The House of Representatives has mandated the committees on Gas Resources and Petroleum Resources (Downstream) to investigate the reasons for the scarcity and incessant hike in the price of liquefied Petroleum gas (cooking gas).
According to the House’s resolutions on Wednesday, the committees would report back to the House within six weeks for further legislative action.
The House resolution followed a motion moved by Hon. Sergius Ogun who expressed shock that the price of cooking gas has been subjected to incessant hikes with the various players in the sector trading blames and ending up doing nothing to stem the rise in price which he said is usually preceded by the scarcity of the product.
“The cooking gas is sold to marketers and paid for in naira, unlike other petroleum products which are priced in United States dollars and are therefore subject to foreign exchange fluctuations which sometimes affect the supply and availability of the products.”
He further explained that in 2016, the price of 12.5 kilogrammes, of the gas increased from N2,700 to between N3,500 and N4,000 depending on the vendor and the same quantity of the product is currently selling for between N5,000 to N6,000.
The motion scaled through when it was put to vote by the Speaker, Hon. Yakubu Dogara.
Prior to the Yuletide season, 12.5kg of cooking gas was selling at an average price of N3,000 but currently, it is selling at an average price N5,000 to N6,000 per 12.5kg cylinder.
The Executive Secretary of the National Association of LPG Marketers (NALPGAM), Bassey Essien, told newsmen that the reason for the hike was due to the shortage in supply.

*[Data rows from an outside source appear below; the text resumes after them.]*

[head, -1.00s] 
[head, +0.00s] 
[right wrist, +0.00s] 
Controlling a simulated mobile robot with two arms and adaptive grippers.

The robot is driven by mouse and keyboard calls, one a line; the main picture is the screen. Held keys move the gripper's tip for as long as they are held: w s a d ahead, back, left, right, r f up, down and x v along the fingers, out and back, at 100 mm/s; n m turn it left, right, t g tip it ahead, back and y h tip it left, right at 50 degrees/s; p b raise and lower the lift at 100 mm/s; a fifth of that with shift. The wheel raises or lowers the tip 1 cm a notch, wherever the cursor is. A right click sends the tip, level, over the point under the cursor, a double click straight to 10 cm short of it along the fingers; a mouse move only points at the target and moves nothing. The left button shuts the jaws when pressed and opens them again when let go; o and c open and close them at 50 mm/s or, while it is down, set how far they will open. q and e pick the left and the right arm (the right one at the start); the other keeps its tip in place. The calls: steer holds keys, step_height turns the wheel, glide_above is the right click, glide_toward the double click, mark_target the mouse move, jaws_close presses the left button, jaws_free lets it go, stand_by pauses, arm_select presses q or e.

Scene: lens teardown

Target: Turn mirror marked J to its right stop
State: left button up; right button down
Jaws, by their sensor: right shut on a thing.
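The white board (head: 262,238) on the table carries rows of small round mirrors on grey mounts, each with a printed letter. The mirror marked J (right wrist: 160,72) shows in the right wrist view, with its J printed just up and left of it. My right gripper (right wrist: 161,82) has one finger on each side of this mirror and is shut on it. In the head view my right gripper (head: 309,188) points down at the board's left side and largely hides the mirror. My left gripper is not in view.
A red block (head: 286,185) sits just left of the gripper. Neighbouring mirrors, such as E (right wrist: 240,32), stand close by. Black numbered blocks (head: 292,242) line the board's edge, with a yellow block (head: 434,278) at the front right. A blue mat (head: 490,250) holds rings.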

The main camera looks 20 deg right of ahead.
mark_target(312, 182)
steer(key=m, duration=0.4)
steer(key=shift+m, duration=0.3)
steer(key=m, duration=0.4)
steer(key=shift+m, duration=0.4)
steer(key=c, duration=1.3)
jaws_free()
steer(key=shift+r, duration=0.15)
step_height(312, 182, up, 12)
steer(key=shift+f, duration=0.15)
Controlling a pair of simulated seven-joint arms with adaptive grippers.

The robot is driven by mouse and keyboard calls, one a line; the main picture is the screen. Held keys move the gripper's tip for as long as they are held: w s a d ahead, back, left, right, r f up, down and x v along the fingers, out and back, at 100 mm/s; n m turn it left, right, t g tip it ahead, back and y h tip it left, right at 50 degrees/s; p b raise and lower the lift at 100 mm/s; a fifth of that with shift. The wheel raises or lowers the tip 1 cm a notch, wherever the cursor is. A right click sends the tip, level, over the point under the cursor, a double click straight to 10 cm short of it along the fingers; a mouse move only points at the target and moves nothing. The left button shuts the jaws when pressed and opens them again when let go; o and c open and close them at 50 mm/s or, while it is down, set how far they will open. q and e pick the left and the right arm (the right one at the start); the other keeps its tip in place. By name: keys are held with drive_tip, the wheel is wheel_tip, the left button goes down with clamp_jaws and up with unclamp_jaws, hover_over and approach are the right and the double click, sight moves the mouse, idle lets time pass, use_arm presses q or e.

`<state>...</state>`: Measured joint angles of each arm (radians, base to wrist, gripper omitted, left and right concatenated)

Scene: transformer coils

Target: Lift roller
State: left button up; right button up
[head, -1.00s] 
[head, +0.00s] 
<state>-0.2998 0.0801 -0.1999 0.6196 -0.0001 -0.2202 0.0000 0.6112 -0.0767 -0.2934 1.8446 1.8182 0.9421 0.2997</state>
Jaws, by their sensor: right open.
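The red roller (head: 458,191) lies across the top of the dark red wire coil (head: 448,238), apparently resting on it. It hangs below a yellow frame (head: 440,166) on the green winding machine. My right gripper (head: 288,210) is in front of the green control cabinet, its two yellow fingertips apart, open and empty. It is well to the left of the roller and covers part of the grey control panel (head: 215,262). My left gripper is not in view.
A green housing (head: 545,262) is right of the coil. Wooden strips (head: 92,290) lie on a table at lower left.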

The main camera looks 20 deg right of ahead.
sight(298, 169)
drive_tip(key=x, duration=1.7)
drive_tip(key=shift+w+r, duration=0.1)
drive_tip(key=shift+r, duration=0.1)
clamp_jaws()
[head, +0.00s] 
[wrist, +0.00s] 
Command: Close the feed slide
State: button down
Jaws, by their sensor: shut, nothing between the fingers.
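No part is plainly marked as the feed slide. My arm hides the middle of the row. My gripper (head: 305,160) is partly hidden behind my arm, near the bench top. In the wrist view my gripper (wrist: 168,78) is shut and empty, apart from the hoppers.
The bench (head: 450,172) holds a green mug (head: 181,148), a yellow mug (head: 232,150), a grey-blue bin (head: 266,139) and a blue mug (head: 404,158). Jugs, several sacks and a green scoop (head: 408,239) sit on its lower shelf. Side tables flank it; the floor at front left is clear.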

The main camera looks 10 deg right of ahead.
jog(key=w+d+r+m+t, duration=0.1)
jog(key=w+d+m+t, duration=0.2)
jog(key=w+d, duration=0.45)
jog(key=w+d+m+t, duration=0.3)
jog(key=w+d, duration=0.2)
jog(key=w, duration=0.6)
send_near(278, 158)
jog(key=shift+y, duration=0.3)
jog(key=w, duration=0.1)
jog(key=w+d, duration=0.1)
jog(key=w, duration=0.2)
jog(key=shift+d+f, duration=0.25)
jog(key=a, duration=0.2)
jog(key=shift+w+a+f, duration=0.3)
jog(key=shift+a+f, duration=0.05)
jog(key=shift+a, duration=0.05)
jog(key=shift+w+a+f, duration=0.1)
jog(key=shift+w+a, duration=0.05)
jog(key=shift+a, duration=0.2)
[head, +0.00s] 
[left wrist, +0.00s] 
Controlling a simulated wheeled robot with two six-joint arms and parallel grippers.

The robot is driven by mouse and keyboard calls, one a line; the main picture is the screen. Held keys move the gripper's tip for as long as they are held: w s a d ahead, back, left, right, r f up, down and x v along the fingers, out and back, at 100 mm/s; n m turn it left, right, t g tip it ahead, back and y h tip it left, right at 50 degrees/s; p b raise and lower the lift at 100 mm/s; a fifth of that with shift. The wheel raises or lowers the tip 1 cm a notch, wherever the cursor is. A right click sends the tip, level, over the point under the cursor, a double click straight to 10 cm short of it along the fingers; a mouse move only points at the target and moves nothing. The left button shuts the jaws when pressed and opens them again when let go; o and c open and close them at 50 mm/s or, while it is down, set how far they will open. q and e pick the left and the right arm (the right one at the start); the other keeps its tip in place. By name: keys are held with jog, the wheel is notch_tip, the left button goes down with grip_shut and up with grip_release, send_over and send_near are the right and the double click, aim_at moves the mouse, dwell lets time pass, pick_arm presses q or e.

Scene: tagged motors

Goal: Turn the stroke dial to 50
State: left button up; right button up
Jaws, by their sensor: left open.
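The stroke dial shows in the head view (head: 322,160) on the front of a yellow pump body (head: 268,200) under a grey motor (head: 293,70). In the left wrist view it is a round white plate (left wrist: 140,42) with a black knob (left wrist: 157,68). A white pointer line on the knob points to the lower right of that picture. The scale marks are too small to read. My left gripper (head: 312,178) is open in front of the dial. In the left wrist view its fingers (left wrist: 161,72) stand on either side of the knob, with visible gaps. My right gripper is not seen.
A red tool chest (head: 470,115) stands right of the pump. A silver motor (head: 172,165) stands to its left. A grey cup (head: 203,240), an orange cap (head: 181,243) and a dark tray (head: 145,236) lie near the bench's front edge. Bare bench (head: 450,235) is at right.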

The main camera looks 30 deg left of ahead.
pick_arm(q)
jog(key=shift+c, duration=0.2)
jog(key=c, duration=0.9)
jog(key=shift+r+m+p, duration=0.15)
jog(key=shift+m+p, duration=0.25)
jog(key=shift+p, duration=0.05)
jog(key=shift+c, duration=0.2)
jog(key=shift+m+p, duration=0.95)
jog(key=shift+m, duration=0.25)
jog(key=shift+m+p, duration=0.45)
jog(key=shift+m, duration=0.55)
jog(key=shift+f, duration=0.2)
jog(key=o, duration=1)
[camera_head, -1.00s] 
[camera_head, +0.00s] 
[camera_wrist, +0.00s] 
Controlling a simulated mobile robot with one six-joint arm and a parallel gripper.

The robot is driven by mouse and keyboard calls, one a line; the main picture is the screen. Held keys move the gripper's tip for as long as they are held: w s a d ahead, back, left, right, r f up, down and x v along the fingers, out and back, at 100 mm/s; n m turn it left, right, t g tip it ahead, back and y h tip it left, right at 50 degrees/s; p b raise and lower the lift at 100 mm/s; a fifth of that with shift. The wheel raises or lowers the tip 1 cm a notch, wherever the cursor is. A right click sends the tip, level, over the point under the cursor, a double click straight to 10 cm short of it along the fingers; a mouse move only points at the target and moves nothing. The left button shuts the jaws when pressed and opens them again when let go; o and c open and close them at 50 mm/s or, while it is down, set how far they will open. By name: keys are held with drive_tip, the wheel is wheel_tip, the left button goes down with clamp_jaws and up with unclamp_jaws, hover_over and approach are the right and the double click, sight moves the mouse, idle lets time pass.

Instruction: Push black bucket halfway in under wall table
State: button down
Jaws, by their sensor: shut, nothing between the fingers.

He said before December 2016, a tanker of LPG was sold at N4.2 million but in December, a tanker was sold at N6 million from the Bonny terminal.
“We have been on the issue of pricing for a while now. They are selling to us from the Bonny terminal at the international price when we are actually consuming it locally,” he said.
The Federal Government had instructed the NLNG to dedicate 250,000 tonnes for the domestic market, but the issue of pricing has always been subjected to controversy.
NLNG commenced supply of LPG to the Nigerian domestic market in 2007. That ﬁrst NLNG LPG cargo into the domestic market was discharged at Apapa jetty on December 26.
At the moment, NLNG has signed Sales and Purchase Agreements (SPAs) with 15 off-takers (all Nigerian companies) in which the company is committed to delivering up to 250,000 tonnes of cooking gas into the Nigerian market annually, in line with the commitment to grow the domestic LPG market in Nigeria.
The LPG Domestic Supply scheme, which has been an outstanding success, has led to a signiﬁcant reduction in the end-user price of LPG in the domestic market.
However, the issue of pricing is still an issue the regulators may have to look into to address the perennial scarcity that Nigerians face annually.